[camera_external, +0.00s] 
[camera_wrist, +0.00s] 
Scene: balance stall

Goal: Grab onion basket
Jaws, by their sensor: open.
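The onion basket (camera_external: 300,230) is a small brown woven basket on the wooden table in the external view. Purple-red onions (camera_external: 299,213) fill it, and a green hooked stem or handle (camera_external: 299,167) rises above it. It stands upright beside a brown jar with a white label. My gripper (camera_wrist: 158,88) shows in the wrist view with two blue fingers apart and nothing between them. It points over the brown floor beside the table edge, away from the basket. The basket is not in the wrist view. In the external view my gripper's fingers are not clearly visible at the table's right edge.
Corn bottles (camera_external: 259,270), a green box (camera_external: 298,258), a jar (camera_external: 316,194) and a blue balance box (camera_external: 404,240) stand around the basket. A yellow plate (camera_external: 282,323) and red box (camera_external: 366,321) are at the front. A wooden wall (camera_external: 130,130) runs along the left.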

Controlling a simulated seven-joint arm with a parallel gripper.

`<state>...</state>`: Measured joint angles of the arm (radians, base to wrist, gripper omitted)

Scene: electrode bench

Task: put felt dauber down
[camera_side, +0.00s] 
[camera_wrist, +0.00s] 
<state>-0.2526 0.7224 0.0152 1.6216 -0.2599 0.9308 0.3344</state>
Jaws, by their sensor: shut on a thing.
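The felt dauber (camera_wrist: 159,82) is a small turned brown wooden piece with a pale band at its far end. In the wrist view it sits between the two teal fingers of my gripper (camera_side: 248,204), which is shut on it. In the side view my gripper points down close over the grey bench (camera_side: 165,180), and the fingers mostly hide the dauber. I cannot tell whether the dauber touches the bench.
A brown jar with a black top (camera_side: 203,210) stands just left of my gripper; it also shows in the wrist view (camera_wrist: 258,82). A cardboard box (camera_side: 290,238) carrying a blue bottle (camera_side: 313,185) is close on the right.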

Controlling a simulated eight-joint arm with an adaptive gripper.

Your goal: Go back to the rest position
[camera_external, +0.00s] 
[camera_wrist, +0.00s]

-- What you are asked to do --
Pull out every line containing "joint".

-- Solved exercise --
Controlling a simulated seven-joint arm with a parallel gripper.
`<state>...</state>`: Measured joint angles of the arm (radians, base to wrist, gripper omitted)
Controlling a simulated eight-joint arm with an adaptive gripper.

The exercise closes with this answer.